From: Noah Roberts (roberts.noah_at_[hidden])
Date: 2007-01-22 16:42:55
Michael Fawcett wrote:
> On 1/22/07, Noah Roberts <roberts.noah_at_[hidden]> wrote:
>> Yes, it does sound familiar but it is just a common way of writing bad
>> code. In any given project your base unit should be the same for any
>> given function. Anything that accepts a length should accept either
>> feet or meters, and a mix of both in your project is a Really Bad Thing.
> And how can you enforce this? Take for instance a database that holds
> radar characteristics. The units that pilots use are always feet (for
> altitude) and nautical miles (for distances). Ground elevation data
> is stored as DTED files which are in meters, where the distance
> between elevation postings is in latitude/longitude. Now convert an
> AGL (Above Ground Level) altitude to an MSL (Mean Sea Level) altitude.
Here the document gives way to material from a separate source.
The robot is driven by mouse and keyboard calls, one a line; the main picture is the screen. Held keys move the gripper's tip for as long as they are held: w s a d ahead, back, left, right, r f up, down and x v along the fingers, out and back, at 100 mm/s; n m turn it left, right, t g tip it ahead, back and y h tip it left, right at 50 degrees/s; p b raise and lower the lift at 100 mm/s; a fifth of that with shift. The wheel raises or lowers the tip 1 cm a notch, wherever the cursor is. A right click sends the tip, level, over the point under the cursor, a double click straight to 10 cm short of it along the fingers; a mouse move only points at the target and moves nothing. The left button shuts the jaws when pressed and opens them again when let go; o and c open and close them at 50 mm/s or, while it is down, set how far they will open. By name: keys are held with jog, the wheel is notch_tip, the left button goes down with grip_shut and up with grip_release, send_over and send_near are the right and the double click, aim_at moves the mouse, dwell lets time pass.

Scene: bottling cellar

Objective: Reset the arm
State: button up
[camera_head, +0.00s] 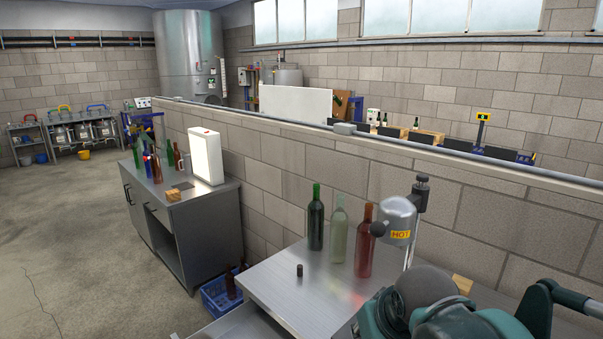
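My arm's teal and dark grey links fill the bottom right corner of the head view, folded close in front of the metal bench (300,285). My gripper cannot be made out in this view, so whether it is open or holds anything does not show. The links cover the bench's right part.
On the bench stand a green bottle (316,222), a clear bottle (338,232), a red-brown bottle (364,245), a small dark cylinder (299,270) and a heater marked HOT (398,216). A block wall (280,165) runs behind; the left floor is open.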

> Wait...that requires adding feet (the altitude of the aircraft is
> always given in feet) to the ground elevation at that particular
> latitude/longitude (but wait, pilots measure distance in nautical
> miles, plus the ground elevation is given in meters!). These are all
> just errors waiting to happen that a good units library will catch at
Well, I guess now that you're more interested in getting defensive than
talking about this so this is likely to become non-productive.
What you are talking about above is exactly what I mean. Those are
*interface* issues. Doing all the conversions through casts, which will
be converting between these units in-place, is less efficient. A good
units library would convert all of the above to a base, meters usually,
instantly and provide only that value to the underlying equations while
reporting values using the units logical for the user for that use.
There is no reason why the different calculations you speak of should
actually do their calculations in different "systems".
To make this clearer lets look at your above equation: MSLm = AGLft +
GLm. Lets also assume you're doing this about a 1,000,000 times in some
internal calculation that will result in a value reported in miles.
You're answer seems to be something that resolves to:
MSLAm = (AGL ft * ft/meter) + GLm
Sure, the ft/meter conversion factor is statically calculated/provided
and the developer doesn't see the equation like that but you still have
an unnecessary conversion worked in. This isn't 0 runtime overhead. I
do like the fact that you have a cast required to advertise this fact.
The alternative approach would be more like:
MSLAm = AGLm + GLm.
The problem here is that AGL makes less sense in meters for the user.
Let's further say that AGL might be measured in any given unit for some
user (This is _very_ common in the field I'm working in). Now we need
some way of getting an AGL value from the user in an arbitrary unit but
making sure calculations don't keep converting it and adding overhead we
don't want or need. The best way to do this is to have the AGL value
convert when the user enters it or when the calculation performed to
find it is assigned to the value...and only at those times. Then your
whole underlying functions would all use a particular "system" that
these runtime united values convert to.
Your unit setup could be used in the underlying computations to enforce
a given set of unit->dimension pairs but there is still most definitely
a need to provide an easy to use runtime equivalent. Without such the
unit library is not as useful as it could be and doesn't answer what
seems to me as the more general and practical use. I also think it
should be easy for the developer to write the equations in one set of
units but have the code calculate in the base units without adding
conversion overhead. Hence my question about qty<length> qt = 9.3 * psi
and I have to say I really like that syntax that you've used.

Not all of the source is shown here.